The Socialists, concerned with moving their own cohorts into the bureaucracy and implementing their dogmas rather than keeping an orderly economy going, added to the crisis.

''They inherited near-chaos and turned it into a real one,'' said veteran publisher Eleni Vlachou.

Papandreou would not admit such failings for his regime, but even before completing nine months in power, he reshuffled his Cabinet he said, ''to cope better with the country's great difficulties in the economic sector.''

He increased the members of his new Cabinet to 52 - although he has appointed only 50 so far - and brought in among them, 14 technocrats. He abolished the Ministry of Economic Coordination, set up a Ministry of National Economy to coordinate development and foreign trade.

He also fired his finance minister, Manolis Drettakis, a hard-core Socialist, and replaced him with Dimitrios Koulourianos, a former governor of the Greek Bank of Industrial Development.

But ''the reshuffled Cabinet cannot bring about any dramatic changes if a new policy is not heralded at the same time,'' said Adamantios Pepelassis, a former governor of the Agricultural Bank of Greece.

''Even Lenin introducted his new economic policy when his socialist measures brought Russia to its knees.

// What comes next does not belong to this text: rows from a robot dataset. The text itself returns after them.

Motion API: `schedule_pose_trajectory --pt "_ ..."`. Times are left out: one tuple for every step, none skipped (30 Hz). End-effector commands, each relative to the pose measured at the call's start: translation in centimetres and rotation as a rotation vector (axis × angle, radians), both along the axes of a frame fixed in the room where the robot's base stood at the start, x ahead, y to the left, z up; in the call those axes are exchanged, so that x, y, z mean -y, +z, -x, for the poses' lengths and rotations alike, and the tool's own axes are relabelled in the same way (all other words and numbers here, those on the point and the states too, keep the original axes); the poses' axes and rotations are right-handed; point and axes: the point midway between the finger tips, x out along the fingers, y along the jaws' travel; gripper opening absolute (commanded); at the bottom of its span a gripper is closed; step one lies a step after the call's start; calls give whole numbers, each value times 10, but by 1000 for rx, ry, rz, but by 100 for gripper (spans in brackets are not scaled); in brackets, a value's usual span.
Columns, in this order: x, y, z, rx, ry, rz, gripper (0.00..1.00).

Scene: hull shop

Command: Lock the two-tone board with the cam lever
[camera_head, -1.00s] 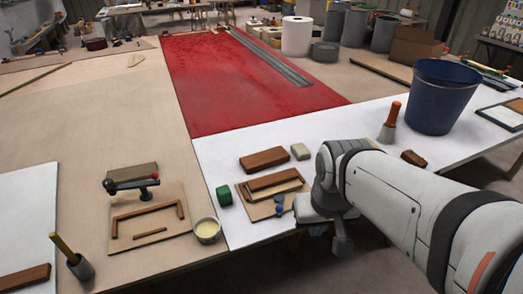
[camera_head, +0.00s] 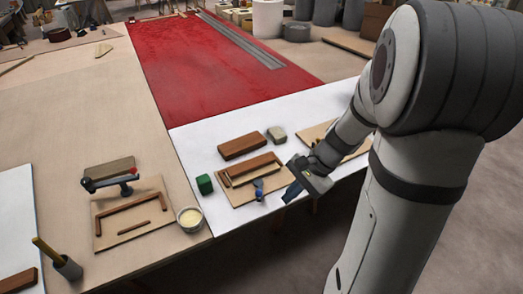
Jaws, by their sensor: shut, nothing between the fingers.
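A light plywood base (camera_head: 243,197) lies on the white-topped part of the bench and carries a brown wooden frame. A brown board (camera_head: 250,166) lies at this frame; its two tones are not clear at this size. A small blue piece (camera_head: 258,189), which looks like the cam lever, stands at the front right of the base. My gripper (camera_head: 289,194) is shut and empty, tilted down, just right of the base and the blue piece. It appears apart from them, though the gap is hard to judge.
A second base (camera_head: 103,238) with a wooden frame and a red-knobbed black clamp (camera_head: 111,181) lies at left. The red sheet (camera_head: 215,75) behind is mostly clear.

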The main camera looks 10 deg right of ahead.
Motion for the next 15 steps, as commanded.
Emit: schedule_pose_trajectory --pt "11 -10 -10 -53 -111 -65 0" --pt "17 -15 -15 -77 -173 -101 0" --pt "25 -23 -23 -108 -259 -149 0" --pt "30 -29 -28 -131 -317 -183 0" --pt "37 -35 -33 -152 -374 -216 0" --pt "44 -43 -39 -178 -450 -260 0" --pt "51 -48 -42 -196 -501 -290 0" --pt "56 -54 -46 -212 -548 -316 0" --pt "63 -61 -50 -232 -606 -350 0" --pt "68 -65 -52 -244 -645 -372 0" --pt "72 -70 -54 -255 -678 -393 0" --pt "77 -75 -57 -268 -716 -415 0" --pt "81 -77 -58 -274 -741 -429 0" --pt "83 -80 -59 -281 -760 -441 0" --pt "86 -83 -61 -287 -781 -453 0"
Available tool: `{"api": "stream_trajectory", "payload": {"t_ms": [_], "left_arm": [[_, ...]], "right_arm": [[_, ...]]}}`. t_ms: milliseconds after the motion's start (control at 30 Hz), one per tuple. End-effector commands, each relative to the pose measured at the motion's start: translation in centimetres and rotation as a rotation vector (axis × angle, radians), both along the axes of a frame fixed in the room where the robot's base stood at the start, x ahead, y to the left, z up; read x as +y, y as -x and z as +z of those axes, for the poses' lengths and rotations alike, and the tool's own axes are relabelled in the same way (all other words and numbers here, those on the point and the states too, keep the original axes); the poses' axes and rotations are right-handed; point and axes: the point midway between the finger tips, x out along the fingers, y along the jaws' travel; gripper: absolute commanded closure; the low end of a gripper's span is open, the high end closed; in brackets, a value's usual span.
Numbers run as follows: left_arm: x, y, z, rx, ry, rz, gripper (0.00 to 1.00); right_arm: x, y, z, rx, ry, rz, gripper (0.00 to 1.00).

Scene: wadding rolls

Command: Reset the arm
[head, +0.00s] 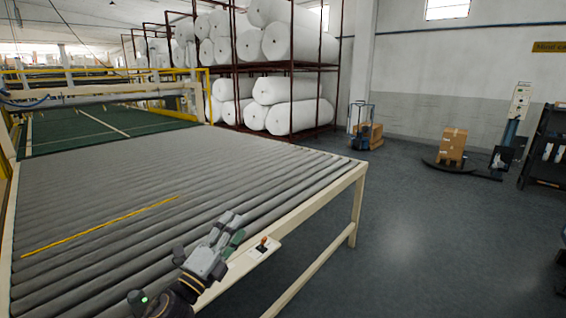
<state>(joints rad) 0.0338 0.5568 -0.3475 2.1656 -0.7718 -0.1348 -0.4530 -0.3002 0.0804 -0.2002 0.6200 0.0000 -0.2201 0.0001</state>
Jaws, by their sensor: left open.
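My left gripper (232,228) is in the lower middle of the head view, above the near edge of the roller table (110,185). It is open, and I see nothing between its fingers. My left arm comes in from the bottom and points up and to the right. My right gripper is not in view.
A panel with an orange-red knob (263,243) sits on the table's near edge, just right of the gripper. White wadding rolls (290,42) fill a dark red rack at the back. Boxes (452,144) stand far right. The grey floor (430,235) right of the table is clear.

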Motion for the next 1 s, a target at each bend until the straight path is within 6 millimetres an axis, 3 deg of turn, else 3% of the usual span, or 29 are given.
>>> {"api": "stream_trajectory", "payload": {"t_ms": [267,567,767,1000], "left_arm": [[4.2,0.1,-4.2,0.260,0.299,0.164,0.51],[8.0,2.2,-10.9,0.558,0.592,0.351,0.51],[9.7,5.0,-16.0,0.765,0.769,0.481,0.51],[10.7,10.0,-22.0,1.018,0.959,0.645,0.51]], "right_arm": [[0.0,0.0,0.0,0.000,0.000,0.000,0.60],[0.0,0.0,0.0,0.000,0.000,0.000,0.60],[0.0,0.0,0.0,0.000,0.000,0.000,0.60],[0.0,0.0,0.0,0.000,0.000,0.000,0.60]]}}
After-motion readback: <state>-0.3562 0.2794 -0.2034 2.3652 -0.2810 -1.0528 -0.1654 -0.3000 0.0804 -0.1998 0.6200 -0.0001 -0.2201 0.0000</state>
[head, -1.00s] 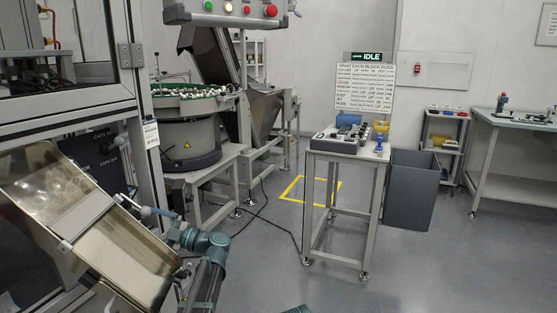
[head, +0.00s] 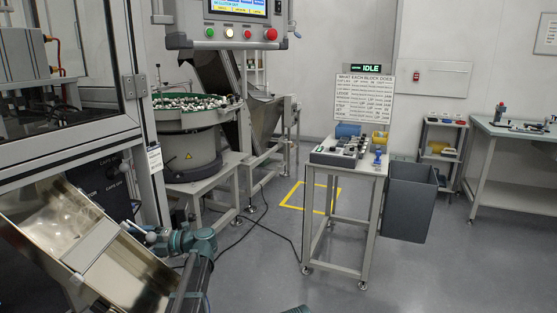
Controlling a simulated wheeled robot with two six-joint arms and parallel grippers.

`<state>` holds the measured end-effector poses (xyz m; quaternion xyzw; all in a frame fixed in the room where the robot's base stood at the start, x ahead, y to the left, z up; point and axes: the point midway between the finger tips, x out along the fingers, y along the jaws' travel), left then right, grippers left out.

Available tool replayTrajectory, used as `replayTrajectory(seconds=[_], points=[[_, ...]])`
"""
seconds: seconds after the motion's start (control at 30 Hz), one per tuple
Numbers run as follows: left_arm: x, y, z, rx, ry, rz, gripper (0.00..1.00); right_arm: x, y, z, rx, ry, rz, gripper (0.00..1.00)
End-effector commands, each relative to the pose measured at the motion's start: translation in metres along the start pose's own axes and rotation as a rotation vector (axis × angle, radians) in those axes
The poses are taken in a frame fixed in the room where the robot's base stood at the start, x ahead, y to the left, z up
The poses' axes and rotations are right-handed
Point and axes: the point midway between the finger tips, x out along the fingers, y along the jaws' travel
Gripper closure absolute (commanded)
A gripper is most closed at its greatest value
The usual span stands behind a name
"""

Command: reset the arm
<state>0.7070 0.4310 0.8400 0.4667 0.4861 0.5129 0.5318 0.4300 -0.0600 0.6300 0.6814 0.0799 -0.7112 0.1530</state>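My left arm comes in at the bottom, left of centre, a dark tube with teal joints. Its far end lies beside the metal chute (head: 100,252) at the lower left; I cannot make out gripper fingers there.
A bowl feeder (head: 190,140) stands at left, under a control panel (head: 235,32). A bench (head: 520,150) is at right. The grey floor between is open.

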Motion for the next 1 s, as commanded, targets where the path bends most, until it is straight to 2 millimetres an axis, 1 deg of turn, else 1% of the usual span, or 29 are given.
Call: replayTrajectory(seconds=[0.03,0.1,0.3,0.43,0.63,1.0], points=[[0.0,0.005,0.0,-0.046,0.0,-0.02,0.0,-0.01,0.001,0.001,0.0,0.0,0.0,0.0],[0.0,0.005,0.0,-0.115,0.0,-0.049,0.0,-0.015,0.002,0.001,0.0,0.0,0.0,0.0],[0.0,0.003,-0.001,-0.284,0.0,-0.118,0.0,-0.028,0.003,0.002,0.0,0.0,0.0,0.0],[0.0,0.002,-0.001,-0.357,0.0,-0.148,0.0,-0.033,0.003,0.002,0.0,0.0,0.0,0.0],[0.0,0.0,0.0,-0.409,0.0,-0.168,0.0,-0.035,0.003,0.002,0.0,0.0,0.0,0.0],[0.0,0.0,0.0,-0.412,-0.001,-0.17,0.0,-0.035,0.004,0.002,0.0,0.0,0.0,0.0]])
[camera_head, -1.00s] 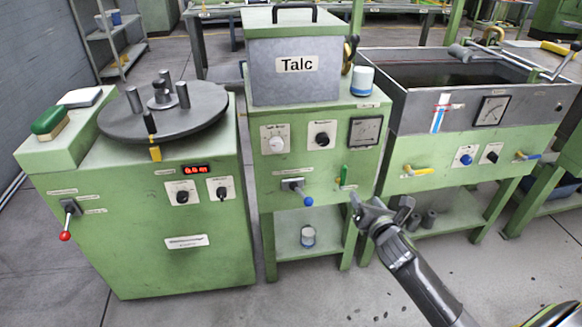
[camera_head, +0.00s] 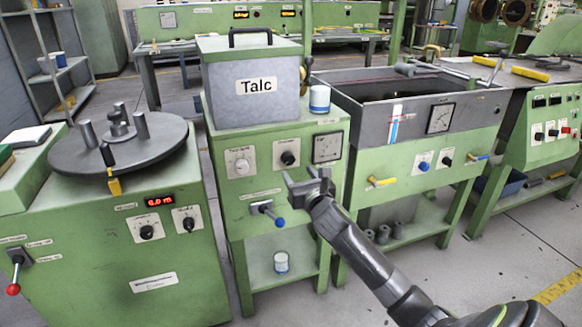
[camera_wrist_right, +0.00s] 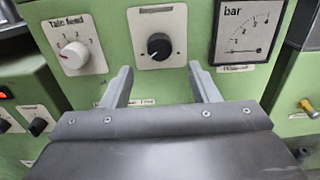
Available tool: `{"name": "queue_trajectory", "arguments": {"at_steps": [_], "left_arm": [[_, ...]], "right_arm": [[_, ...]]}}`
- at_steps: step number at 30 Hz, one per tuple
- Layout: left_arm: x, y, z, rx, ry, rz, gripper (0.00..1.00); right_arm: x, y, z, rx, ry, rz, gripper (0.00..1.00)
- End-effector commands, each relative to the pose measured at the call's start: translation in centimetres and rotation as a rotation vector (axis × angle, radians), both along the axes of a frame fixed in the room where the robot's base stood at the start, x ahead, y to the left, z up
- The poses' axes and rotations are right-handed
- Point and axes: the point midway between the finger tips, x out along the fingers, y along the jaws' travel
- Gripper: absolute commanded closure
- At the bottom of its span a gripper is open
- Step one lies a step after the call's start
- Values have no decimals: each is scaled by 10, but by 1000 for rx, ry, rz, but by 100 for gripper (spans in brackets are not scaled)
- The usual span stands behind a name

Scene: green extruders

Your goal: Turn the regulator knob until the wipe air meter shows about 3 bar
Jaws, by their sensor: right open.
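The black regulator knob (camera_head: 288,158) sits on a white plate on the front of the green Talc cabinet. It also shows at the top middle of the right wrist view (camera_wrist_right: 159,46). Right of it is the square white meter (camera_head: 327,148), marked "bar" in the wrist view (camera_wrist_right: 247,30); its thin needle lies low on the dial, and I cannot read an exact value. My right gripper (camera_head: 305,178) is open and empty, in front of the panel below the knob and meter. In the wrist view its fingertips (camera_wrist_right: 160,72) stand apart below the knob, on either side of it.
A white talc feed knob (camera_head: 241,164) is left of the black knob. A blue-tipped lever (camera_head: 270,212) sticks out below. A grey Talc box (camera_head: 257,88) and a jar (camera_head: 319,98) stand on top. A tank (camera_head: 420,88) is at right.

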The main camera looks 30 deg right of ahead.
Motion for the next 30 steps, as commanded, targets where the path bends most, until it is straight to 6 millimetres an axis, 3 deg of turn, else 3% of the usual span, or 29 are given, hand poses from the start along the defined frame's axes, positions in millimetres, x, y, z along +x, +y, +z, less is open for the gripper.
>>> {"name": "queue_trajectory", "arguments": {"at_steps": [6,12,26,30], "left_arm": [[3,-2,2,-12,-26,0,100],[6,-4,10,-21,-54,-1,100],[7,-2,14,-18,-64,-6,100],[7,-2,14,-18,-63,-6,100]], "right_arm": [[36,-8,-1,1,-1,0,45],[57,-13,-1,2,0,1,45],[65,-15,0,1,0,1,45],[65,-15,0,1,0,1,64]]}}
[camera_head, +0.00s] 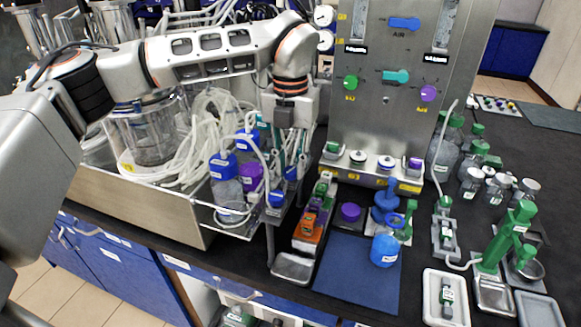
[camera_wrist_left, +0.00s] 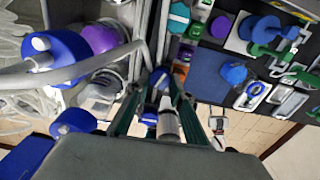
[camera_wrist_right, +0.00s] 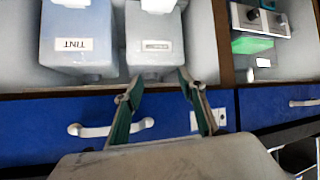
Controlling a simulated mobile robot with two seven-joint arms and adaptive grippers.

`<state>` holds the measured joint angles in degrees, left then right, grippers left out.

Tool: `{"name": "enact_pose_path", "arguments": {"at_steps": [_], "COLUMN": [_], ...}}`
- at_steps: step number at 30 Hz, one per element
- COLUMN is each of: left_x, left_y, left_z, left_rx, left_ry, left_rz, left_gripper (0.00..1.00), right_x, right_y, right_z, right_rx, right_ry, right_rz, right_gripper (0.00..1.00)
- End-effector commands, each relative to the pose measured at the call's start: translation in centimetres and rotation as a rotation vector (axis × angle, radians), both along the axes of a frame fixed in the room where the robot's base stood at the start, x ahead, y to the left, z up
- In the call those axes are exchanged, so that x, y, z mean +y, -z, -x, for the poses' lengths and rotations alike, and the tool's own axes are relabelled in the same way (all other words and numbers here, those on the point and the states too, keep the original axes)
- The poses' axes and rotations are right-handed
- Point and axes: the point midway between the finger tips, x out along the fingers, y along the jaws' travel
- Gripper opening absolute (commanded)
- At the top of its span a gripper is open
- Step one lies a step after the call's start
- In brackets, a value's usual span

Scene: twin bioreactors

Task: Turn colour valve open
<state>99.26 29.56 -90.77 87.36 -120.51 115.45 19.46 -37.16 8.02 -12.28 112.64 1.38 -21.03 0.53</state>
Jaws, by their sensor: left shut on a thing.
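My left gripper (camera_head: 283,176) points down at the right end of the clear tubing rack in the head view. In the left wrist view its green fingers (camera_wrist_left: 158,88) close around a small blue-handled valve (camera_wrist_left: 160,78), with a grey-white cylinder just below it. The fingers hide part of the valve, and I cannot tell its turn angle. My right gripper (camera_wrist_right: 159,80) shows only in its wrist view, with its fingers apart and empty. Beyond it stand a pale blue container labelled TINT (camera_wrist_right: 75,35) and a white container (camera_wrist_right: 155,45).
Blue-capped bottles (camera_head: 224,172) and white tubing (camera_head: 205,125) crowd the left gripper. A steel panel (camera_head: 375,125) with coloured knobs stands behind. A blue mat (camera_head: 345,285) holds a blue cup (camera_head: 384,250). Green-capped bottles (camera_head: 445,155) stand at the right.

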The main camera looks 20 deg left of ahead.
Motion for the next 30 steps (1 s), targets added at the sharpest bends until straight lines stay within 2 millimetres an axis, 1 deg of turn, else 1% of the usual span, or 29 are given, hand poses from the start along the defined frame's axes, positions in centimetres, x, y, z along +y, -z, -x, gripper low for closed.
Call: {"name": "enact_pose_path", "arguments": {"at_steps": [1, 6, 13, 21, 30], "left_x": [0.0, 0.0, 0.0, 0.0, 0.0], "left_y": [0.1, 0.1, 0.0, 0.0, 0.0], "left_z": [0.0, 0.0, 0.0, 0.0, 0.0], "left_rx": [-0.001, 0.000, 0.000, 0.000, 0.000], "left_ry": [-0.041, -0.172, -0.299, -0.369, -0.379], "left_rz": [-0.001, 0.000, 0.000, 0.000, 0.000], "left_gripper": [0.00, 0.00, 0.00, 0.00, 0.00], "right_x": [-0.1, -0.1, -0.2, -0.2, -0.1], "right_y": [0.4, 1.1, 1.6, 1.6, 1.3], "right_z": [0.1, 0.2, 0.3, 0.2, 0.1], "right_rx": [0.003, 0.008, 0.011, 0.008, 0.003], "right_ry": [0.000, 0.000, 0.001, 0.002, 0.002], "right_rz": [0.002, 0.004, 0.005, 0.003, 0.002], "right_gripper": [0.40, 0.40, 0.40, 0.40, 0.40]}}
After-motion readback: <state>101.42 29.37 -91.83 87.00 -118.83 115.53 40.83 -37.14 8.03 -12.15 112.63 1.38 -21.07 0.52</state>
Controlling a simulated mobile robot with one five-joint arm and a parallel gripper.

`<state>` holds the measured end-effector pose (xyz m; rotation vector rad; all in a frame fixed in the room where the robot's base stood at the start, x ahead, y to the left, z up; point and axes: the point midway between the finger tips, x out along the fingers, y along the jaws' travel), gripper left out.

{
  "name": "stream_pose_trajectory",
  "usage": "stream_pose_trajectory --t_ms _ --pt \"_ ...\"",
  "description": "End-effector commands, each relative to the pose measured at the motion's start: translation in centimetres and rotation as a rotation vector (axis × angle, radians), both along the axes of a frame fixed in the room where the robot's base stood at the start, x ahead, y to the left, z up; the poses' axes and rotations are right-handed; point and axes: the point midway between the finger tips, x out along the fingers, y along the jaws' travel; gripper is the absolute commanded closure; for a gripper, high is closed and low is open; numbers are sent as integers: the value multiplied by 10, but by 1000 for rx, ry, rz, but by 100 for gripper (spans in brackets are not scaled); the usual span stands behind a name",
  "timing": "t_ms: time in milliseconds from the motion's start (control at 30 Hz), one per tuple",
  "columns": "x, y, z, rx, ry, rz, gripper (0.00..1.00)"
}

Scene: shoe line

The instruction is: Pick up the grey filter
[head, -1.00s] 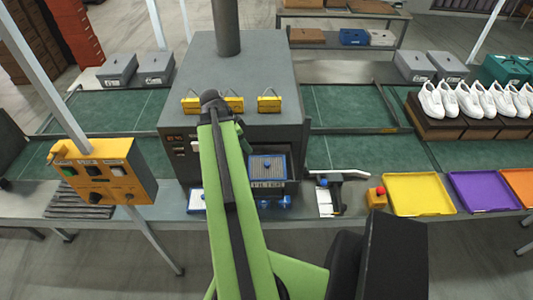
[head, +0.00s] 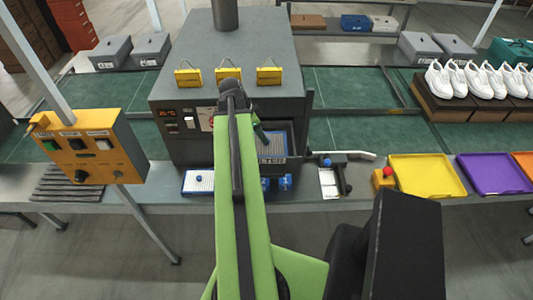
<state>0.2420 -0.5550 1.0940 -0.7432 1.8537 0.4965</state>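A blue-framed filter with a grey face (head: 273,143) sits in the opening at the front of the dark grey machine (head: 170,92). My green arm covers its left part. A second blue-framed filter, with a paler, whitish face (head: 200,184), lies on the bench in front of the machine, left of my arm. My arm reaches forward over the bench to the machine front. A dark green part at the arm's end (head: 260,134) shows beside the grey-faced filter. My gripper's fingertips are hidden, and I cannot tell whether they touch the filter.
Blue knobs or clamps (head: 284,182) are at the bench front below the opening. A small white card holder with a lever (head: 331,180) stands to the right, then a red button on a yellow box (head: 384,177) and a yellow tray (head: 428,177). An orange control panel (head: 90,147) is at left.

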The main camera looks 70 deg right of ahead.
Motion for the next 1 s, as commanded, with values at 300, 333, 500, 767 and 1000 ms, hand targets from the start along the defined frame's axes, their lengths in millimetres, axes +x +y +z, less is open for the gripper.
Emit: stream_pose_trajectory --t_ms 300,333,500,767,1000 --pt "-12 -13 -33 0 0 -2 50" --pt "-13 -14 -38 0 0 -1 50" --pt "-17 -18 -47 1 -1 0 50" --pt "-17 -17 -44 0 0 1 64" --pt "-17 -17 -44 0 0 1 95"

Papandreou should do the same. Steer away from sterile socialist experiments,'' he said.

Former coordination minister and liberal politician John Tsouderos, also US-educated like Papandreou, feels that Socialist proclamations more than actual measures have undermined the economy.

''It is the climate of security and trust which suffered,'' he said. ''Without it no investors dare to use their money and the threat of unemployment becomes imminent.''

Even Evangelos Averoff, the soft-spoken leader of New Democracy, the main opposition party, criticized Papandreou with strong words. Mr. Averoff predicted that unemployment will exceed 250,000 by the end of 1982 and said his party was preparing a new program of economic reconstruction.